Nihil
Рецензия на спектакль Семёна Серзина в Театре Наций «Отцы и дети»
Для Семёна Серзина «Отцы и дети», премьера которых состоялась в мае 2024 года, стали первым спектаклем в Театре Наций и одной из немногих работ, основанных на классических произведениях XIX века. Режиссёр преимущественно выбирает пьесы советских и современных драматургов, спектакли по ним составляют репертуар «Невидимого театра» в Санкт-Петербурге, которым Серзин руководит. Среди его постановок по классическим произведениям — «Воскресение» по роману Толстого в петербургском «Приюте Комедианта», «Мещане» Горького (поставленные в 2023 году в новосибирском театре «Красный Факел», «Три сестры» Чехова (2017 год, бухарестский театр Teatrul Nottara. Чуть ранее были спектакли по Пушкину, Сухово-Кобылину.
Тексты, попавшие Серзину в руки, тщательно перерабатываются и благодаря минимальным, но точным изменениям приобретают острое звучание.
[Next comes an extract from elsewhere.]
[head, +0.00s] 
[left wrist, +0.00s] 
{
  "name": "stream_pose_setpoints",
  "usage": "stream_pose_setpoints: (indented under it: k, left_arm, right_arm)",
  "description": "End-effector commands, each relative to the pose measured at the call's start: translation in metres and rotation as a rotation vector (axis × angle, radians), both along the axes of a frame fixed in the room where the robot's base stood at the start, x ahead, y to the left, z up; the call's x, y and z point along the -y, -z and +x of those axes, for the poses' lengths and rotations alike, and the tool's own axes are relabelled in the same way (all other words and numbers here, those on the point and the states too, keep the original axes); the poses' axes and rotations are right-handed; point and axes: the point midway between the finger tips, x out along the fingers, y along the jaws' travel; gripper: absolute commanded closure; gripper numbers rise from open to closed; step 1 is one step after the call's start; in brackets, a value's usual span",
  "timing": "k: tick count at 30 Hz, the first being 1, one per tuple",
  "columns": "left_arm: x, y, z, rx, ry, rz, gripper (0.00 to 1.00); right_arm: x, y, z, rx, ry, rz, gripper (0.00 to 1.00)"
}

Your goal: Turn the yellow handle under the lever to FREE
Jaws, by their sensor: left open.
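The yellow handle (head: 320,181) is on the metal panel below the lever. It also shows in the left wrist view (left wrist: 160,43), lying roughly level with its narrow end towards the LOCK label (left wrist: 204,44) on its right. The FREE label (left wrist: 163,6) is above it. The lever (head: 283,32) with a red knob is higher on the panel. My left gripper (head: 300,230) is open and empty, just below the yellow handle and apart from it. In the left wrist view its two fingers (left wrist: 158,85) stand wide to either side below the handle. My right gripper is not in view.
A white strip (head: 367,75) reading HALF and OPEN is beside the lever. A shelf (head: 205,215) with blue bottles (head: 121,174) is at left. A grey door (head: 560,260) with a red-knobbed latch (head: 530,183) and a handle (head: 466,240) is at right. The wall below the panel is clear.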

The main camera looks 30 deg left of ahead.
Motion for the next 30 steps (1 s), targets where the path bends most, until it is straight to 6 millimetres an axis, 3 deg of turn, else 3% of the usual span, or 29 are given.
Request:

Так, в «Отцах и детях» тургеневский конфликт переносится из XIX века во времена перестройки. Героями сюжета становятся представители поколения, к которому принадлежит сам Серзин.
В определённом смысле этот перенос можно оправдать: у Тургенева действие романа происходит незадолго до отмены крепостного права — «великих реформ» Александра II 1860–70 годов. Евгений Базаров относится к типу нового, пореформенного поколения нигилистов-шестидесятников, отрицающих устоявшиеся ценности и взгляды на мироустройство. Перестройка, в которой действуют герои спектакля, так же неотвратимо приводит их к кризису мировоззрения.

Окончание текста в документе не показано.